Certaines interventions, compte tenu du lieu où s’est tenu ce colloque proposent une réflexion plus spécifiquement liée aux particularités de la région. En effet, toutes les questions posées par la critique prennent un relief particulier dès lors que cette critique tente de s’exercer dans un contexte d’insularité, c’est-à-dire de proximité, comme par exemple en Martinique et en Guadeloupe. Le cas de l’île de la Réunion, qui a aussi été évoqué lors de ce colloque, est à ce sujet tout aussi révélateur. A cette difficulté, s’ajoute le fait que les artistes dits de la « périphérie » ne reçoivent pas l’écho qu’ils méritent dans la critique internationale. S’ils sont présents dans les expositions de leur secteur géographique, ils sont en revanche absents de la plupart des grandes biennales internationales, exception faite de celle de São Paulo qui accueille par exemple, un certain nombre d’artistes de la Caraïbe. La pratique de la critique dans ce contexte spécifique débouche-t-elle sur d’autres postures, d’autres préoccupations, d’autres enjeux ? Quant à l’engagement du critique, quels aspects prend-il ? Ce colloque, comme le montrent les textes qui suivent, a tenté d’apporter sa contribution dans la mise à jour de particularités, de difficultés et de défis en présence dans les « marges », les « périphéries » de ce qu’il est devenu commun d’appeler le « centre ».
mars 1999
[1] J’ai tenté de développer cette idée dans « Le défi de la critique et l’engagement du critique », Critique et enseignement artistique : des pratiques aux discours, Paris, L’Harmattan, 1997, pp. 139-144.

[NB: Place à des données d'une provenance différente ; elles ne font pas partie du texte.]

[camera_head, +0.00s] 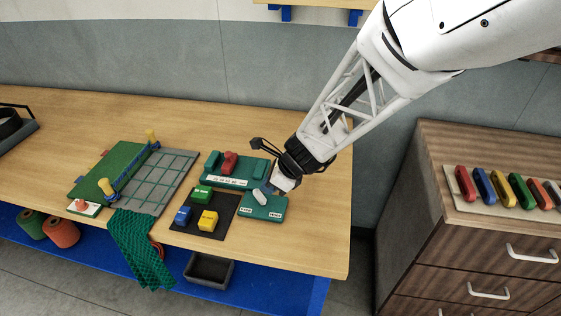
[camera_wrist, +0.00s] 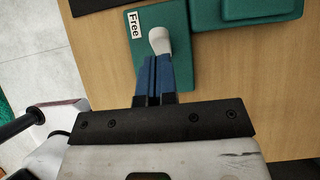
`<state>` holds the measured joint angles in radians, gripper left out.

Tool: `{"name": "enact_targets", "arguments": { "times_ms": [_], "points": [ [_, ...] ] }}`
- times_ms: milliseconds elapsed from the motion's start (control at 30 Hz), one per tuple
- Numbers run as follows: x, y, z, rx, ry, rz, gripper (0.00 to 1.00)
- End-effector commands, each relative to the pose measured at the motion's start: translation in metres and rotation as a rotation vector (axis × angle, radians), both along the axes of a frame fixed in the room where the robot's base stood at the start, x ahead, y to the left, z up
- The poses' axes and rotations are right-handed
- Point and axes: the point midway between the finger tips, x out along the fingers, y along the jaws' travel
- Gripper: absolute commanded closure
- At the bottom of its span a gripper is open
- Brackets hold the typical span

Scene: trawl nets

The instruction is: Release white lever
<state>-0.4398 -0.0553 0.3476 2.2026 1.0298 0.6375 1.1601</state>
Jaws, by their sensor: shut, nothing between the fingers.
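The white lever (camera_head: 262,197) stands on a small green base (camera_head: 262,214) near the table's front right. The base has two white labels along its front edge, too small to read there. In the wrist view the lever's rounded white end (camera_wrist: 159,41) shows just beyond my fingertips, beside a label reading "Free" (camera_wrist: 135,25) on the green base (camera_wrist: 182,75). My gripper (camera_head: 276,187) is at the lever's right side. Its blue fingers (camera_wrist: 155,60) are shut together with nothing between them. They look close to the lever; whether they touch it I cannot tell.
A black mat (camera_head: 190,225) with green, blue and yellow blocks lies left of the base. A larger green panel with a red handle (camera_head: 229,163) is behind. A green net (camera_head: 140,250) hangs over the front edge. Wooden drawers (camera_head: 430,210) stand right. The table's right end is clear.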

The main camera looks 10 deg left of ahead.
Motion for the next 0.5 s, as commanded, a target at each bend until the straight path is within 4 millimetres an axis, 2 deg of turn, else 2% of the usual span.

[2] Carl Einstein, Georges Braque, Paris, Chronique du jour, 1994, p. 185.
[3] Les actes du premier colloque du CEREAP ont été publiés sous le titre Distances dans les arts plastiques, Paris/Fort-de-France, éd. CNDP/CRDP Antilles-Gyuane, 1997. Les actes du second colloque ont été publiés aux éditions Ibis Rouge en 1998, sous le titre Art et Appropriation.